======== Source material

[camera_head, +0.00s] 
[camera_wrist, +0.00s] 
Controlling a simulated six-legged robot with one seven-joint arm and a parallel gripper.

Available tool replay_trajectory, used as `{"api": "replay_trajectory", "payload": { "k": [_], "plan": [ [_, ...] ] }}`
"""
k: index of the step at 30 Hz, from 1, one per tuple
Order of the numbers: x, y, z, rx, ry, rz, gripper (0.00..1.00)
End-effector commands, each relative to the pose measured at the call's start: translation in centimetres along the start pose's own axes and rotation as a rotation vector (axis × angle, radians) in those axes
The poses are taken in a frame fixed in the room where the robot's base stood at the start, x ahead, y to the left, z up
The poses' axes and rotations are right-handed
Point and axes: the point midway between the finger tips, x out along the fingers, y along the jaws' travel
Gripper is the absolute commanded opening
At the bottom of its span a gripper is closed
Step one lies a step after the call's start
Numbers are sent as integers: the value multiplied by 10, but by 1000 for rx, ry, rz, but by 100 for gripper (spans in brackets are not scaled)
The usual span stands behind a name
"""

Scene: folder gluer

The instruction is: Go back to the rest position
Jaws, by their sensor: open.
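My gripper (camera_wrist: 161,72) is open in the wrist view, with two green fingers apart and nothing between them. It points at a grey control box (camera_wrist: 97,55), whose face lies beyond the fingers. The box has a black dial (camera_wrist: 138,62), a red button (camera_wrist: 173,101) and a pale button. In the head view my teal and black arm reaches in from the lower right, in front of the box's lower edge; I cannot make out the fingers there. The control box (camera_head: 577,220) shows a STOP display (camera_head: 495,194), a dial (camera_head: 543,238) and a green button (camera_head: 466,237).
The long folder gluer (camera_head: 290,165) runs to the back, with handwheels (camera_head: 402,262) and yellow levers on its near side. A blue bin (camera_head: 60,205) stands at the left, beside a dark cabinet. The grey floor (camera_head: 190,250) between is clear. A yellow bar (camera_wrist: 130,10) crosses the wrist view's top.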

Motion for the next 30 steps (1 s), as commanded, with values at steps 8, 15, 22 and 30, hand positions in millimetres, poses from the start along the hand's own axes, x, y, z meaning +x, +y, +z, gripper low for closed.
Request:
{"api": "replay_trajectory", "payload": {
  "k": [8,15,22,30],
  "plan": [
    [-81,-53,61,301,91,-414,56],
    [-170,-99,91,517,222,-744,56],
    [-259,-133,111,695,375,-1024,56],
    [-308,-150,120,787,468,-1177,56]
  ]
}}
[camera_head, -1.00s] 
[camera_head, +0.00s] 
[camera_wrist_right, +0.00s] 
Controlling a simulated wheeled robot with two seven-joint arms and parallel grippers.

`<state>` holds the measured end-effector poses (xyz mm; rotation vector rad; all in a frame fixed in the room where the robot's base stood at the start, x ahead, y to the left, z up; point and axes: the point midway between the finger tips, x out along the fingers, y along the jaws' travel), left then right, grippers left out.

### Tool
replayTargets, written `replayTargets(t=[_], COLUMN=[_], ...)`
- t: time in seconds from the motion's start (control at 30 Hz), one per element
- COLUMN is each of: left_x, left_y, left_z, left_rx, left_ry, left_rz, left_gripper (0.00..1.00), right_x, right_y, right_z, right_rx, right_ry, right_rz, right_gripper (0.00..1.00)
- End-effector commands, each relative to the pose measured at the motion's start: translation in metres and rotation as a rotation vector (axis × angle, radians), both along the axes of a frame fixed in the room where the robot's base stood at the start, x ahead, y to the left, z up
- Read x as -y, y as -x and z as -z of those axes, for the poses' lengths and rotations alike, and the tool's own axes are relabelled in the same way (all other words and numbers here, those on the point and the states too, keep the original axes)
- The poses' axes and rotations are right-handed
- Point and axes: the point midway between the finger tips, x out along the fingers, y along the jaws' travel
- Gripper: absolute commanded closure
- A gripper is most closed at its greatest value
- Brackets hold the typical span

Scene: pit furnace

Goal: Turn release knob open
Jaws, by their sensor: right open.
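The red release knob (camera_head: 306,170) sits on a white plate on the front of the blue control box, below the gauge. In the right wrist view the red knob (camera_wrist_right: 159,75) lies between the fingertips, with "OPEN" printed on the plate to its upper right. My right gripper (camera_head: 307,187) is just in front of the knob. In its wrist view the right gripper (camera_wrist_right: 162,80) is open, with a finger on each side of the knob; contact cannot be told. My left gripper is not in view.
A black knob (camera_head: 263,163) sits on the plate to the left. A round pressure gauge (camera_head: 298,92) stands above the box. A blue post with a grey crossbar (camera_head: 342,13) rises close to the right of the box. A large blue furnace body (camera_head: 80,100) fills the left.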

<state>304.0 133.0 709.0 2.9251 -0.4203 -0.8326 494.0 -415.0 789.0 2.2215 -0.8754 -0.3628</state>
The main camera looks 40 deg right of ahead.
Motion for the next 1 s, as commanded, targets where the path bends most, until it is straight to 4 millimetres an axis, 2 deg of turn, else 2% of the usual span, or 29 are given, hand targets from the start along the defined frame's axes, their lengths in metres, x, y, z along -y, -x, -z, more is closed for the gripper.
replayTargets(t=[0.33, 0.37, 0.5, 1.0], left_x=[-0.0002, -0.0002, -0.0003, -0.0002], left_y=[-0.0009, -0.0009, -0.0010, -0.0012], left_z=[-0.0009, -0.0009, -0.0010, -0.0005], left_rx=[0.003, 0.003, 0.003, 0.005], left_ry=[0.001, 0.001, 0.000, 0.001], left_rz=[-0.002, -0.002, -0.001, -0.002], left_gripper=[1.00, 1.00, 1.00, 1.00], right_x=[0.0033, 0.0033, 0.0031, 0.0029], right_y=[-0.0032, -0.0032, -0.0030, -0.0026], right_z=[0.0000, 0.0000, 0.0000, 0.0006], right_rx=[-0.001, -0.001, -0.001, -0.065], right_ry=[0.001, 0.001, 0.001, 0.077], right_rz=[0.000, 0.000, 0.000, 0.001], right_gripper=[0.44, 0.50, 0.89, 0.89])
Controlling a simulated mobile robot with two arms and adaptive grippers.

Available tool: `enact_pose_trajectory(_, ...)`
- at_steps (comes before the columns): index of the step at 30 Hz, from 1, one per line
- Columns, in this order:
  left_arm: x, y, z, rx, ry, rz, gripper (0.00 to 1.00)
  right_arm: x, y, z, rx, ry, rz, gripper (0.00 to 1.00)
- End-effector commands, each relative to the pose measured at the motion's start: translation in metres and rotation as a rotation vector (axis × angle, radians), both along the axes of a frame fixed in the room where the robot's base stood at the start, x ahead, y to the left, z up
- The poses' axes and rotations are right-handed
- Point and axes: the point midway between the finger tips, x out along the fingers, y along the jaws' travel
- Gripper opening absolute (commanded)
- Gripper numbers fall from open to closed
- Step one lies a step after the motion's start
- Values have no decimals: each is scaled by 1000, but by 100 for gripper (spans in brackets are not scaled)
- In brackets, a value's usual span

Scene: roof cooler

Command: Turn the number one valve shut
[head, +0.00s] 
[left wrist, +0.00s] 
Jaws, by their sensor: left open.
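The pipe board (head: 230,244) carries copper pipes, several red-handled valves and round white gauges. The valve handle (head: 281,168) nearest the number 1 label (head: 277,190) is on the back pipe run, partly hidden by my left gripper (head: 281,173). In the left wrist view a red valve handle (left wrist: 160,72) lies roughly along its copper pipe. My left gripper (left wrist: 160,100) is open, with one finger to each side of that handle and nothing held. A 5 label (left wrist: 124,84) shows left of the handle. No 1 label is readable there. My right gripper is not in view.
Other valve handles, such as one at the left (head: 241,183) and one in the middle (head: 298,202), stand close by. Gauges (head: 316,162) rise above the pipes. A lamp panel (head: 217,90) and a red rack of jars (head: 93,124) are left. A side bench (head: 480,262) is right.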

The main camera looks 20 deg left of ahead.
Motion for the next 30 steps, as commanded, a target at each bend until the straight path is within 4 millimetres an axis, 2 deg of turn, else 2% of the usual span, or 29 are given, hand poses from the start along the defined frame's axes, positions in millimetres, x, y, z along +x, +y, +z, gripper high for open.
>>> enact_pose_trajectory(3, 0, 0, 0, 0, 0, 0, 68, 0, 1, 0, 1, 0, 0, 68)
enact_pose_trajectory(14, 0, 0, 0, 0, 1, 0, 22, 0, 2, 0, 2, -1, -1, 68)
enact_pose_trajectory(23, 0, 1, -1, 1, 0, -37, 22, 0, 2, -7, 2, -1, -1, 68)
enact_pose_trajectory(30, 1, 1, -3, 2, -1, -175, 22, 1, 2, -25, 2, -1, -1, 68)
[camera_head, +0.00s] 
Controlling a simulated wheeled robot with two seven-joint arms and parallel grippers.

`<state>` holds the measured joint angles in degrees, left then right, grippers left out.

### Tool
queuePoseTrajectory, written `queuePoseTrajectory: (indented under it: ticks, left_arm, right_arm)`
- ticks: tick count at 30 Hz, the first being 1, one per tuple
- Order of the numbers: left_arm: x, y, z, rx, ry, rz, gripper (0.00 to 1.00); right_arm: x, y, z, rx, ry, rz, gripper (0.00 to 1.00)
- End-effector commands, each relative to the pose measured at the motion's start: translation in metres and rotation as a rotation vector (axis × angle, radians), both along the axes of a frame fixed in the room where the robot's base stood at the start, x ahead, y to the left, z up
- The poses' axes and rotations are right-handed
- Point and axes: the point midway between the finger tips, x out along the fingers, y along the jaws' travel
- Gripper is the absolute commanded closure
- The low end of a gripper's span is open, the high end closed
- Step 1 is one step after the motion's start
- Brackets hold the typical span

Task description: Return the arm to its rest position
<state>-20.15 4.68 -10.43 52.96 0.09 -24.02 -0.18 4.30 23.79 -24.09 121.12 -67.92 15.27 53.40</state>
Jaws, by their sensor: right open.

================

§ **Given instruction**: Using the entries above, return exactly the lines from the line with "Gripper is the absolute commanded opening" to the line with "Motion for the next 30 steps (1", counting both of those lines.

§ **Written response**:
Gripper is the absolute commanded opening
At the bottom of its span a gripper is closed
Step one lies a step after the call's start
Numbers are sent as integers: the value multiplied by 10, but by 1000 for rx, ry, rz, but by 100 for gripper (spans in brackets are not scaled)
The usual span stands behind a name
"""

Scene: folder gluer

The instruction is: Go back to the rest position
Jaws, by their sensor: open.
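My gripper (camera_wrist: 161,72) is open in the wrist view, with two green fingers apart and nothing between them. It points at a grey control box (camera_wrist: 97,55), whose face lies beyond the fingers. The box has a black dial (camera_wrist: 138,62), a red button (camera_wrist: 173,101) and a pale button. In the head view my teal and black arm reaches in from the lower right, in front of the box's lower edge; I cannot make out the fingers there. The control box (camera_head: 577,220) shows a STOP display (camera_head: 495,194), a dial (camera_head: 543,238) and a green button (camera_head: 466,237).
The long folder gluer (camera_head: 290,165) runs to the back, with handwheels (camera_head: 402,262) and yellow levers on its near side. A blue bin (camera_head: 60,205) stands at the left, beside a dark cabinet. The grey floor (camera_head: 190,250) between is clear. A yellow bar (camera_wrist: 130,10) crosses the wrist view's top.

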Motion for the next 30 steps (1 s), as commanded, with values at steps 8, 15, 22 and 30, hand positions in millimetres, poses from the start along the hand's own axes, x, y, z meaning +x, +y, +z, gripper low for closed.

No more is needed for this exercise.